Find the line containing "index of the" and copy it exactly, along with every line after it up to and including the line containing "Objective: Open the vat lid". Copy nothing else.

** START Provided information **

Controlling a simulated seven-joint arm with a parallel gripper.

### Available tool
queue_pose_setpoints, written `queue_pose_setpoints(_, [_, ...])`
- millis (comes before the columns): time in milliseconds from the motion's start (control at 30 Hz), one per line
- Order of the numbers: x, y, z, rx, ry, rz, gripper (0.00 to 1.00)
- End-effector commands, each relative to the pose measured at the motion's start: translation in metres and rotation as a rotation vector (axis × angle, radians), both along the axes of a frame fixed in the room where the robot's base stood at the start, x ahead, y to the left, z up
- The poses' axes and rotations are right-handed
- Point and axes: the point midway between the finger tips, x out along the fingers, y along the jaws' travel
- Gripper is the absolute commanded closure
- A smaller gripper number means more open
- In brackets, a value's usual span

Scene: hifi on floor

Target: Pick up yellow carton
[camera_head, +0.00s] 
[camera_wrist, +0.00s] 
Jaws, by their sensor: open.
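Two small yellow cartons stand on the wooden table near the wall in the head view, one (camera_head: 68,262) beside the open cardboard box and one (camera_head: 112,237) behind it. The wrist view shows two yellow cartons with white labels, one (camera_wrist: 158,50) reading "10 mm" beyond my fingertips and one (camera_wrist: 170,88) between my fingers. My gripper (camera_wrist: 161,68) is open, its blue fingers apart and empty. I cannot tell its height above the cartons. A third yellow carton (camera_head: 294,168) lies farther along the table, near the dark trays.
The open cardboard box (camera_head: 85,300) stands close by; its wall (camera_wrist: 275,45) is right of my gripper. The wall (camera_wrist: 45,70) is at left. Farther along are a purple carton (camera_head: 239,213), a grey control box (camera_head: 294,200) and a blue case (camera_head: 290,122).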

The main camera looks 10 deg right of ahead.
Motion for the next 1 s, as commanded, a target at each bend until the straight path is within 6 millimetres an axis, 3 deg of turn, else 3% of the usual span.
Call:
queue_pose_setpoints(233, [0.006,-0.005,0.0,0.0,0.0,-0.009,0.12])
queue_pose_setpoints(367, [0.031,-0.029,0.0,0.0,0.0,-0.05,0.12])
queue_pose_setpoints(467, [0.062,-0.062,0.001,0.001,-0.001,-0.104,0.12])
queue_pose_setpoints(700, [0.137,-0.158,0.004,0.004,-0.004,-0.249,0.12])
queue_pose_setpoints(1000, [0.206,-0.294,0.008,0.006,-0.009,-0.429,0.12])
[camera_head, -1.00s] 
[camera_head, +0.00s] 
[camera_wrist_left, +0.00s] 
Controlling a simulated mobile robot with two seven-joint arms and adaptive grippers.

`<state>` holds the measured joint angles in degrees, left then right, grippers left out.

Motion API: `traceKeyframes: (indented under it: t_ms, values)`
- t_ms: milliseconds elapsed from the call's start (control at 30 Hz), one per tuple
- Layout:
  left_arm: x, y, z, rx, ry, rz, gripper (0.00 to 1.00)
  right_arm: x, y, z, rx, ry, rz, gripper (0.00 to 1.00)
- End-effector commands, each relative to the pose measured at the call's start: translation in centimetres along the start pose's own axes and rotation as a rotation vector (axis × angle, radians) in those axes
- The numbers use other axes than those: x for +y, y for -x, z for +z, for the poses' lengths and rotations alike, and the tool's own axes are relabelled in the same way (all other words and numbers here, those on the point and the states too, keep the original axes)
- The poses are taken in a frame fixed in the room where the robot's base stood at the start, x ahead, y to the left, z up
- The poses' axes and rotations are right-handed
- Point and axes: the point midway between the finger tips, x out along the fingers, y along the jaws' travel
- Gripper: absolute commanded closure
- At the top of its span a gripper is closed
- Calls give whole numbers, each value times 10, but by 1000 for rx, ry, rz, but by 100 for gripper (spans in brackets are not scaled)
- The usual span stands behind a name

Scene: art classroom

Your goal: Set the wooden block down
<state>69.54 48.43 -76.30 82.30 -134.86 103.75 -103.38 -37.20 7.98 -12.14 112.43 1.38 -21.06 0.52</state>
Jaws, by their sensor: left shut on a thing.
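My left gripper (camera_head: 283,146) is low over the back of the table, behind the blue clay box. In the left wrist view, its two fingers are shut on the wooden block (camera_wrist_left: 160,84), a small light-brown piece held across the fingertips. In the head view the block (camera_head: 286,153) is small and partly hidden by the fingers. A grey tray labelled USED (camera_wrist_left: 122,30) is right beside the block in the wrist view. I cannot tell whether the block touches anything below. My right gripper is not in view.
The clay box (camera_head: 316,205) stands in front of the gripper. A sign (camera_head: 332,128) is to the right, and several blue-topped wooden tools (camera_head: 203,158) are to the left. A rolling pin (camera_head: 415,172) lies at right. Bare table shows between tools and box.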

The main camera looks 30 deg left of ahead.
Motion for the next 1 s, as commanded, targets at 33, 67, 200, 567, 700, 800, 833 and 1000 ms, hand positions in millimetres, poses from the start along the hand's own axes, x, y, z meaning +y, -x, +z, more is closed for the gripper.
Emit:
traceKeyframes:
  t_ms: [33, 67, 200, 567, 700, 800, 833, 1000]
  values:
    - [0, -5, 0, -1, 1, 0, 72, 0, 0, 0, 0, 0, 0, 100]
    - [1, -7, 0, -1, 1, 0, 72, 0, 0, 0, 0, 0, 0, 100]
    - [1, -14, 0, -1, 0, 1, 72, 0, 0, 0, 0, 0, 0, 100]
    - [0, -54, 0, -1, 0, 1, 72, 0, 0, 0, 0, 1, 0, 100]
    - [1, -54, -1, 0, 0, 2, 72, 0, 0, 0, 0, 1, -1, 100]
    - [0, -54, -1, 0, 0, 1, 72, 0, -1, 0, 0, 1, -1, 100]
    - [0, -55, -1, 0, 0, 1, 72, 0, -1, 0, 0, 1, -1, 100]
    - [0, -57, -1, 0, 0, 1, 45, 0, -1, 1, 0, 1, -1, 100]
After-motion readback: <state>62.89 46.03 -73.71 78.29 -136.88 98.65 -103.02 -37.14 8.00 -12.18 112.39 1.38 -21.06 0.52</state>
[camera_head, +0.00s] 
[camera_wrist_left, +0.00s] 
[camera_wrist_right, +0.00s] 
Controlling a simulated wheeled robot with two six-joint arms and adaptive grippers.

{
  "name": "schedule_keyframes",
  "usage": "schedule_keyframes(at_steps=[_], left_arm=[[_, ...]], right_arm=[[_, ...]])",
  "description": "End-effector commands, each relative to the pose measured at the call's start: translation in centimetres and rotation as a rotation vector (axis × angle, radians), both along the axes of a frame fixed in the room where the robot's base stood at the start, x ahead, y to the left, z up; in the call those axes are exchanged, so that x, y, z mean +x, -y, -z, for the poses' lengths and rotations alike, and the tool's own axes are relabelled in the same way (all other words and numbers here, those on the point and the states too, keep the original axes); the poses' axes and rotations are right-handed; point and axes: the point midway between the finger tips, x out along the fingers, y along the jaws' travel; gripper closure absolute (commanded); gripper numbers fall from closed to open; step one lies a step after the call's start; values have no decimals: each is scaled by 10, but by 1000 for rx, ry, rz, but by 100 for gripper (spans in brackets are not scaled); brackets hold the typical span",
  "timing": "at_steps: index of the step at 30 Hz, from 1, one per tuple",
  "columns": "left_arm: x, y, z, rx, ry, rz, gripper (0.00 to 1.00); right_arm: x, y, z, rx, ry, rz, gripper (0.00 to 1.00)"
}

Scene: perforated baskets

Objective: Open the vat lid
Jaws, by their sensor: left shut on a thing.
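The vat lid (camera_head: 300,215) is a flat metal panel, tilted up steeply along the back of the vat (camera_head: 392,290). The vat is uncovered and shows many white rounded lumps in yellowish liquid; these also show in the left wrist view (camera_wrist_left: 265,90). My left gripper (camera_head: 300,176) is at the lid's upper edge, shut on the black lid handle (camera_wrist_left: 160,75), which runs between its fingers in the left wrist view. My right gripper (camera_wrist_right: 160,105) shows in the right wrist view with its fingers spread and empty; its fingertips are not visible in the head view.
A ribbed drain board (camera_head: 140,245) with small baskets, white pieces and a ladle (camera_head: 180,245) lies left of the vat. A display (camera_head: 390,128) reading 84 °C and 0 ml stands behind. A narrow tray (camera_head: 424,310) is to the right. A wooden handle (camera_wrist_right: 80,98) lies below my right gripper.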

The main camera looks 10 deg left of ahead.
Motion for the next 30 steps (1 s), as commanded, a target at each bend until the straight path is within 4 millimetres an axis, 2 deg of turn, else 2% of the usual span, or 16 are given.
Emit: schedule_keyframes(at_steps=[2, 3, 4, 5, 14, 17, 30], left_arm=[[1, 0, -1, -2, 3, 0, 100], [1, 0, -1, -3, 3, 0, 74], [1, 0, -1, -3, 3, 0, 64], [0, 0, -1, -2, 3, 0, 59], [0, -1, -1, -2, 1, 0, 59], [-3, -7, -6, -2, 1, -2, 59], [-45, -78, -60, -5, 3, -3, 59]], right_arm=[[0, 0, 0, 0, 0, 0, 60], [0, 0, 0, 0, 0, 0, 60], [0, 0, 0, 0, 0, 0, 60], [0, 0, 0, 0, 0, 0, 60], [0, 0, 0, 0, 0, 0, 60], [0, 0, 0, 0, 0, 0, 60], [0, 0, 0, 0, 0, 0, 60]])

** END Provided information **
** START Provided information **

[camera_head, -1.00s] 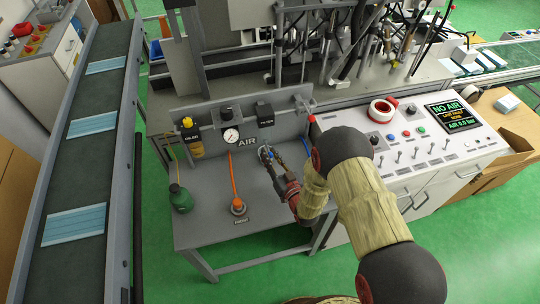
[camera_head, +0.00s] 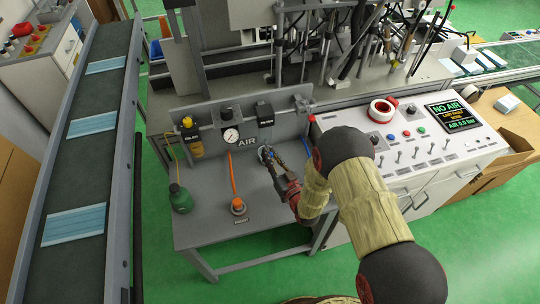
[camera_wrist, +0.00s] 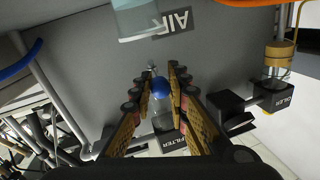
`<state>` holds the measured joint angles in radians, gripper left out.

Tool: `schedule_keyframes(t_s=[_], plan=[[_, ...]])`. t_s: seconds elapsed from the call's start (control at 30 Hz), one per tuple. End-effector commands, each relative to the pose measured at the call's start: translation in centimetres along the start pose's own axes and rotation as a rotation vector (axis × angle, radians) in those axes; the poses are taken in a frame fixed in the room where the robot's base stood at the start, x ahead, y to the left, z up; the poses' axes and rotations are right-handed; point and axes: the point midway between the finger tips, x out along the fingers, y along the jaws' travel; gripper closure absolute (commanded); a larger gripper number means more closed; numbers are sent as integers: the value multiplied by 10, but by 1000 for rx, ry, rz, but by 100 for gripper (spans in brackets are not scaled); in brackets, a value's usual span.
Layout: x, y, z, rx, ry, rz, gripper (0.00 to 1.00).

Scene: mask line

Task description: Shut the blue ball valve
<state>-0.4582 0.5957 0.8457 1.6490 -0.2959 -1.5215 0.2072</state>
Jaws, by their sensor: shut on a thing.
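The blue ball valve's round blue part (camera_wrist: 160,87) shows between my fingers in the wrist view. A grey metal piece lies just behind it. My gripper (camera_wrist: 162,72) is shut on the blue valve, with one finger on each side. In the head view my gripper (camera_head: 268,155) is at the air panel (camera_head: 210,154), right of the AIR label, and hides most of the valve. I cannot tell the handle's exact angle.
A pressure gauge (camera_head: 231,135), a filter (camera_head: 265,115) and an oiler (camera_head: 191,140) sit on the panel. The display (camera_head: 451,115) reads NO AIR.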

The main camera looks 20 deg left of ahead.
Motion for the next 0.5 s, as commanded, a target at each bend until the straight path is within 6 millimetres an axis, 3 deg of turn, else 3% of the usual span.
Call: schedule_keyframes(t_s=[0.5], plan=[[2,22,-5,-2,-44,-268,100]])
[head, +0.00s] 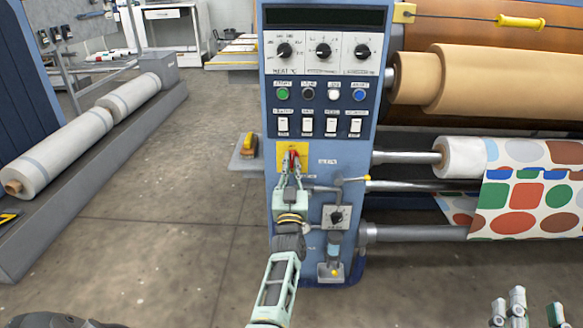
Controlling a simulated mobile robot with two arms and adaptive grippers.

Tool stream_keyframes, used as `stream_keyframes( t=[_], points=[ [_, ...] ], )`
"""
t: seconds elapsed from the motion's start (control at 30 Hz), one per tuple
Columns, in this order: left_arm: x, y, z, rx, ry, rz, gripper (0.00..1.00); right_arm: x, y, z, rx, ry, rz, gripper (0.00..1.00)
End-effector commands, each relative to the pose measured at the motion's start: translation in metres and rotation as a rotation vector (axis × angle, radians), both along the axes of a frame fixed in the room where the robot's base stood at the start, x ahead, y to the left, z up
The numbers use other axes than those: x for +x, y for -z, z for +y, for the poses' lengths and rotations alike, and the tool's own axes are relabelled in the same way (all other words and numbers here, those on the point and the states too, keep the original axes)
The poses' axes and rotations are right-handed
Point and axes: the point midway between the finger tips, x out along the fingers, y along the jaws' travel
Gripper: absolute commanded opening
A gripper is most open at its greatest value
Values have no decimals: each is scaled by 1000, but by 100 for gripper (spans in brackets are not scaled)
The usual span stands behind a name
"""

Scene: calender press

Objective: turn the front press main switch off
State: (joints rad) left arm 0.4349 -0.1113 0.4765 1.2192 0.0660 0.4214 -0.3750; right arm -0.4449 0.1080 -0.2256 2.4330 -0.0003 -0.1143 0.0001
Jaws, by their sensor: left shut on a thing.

** END Provided information **

● **Final result**
  "timing": "at_steps: index of the step at 30 Hz, from 1, one per tuple",
  "columns": "left_arm: x, y, z, rx, ry, rz, gripper (0.00 to 1.00); right_arm: x, y, z, rx, ry, rz, gripper (0.00 to 1.00)"
}

Scene: perforated baskets

Objective: Open the vat lid

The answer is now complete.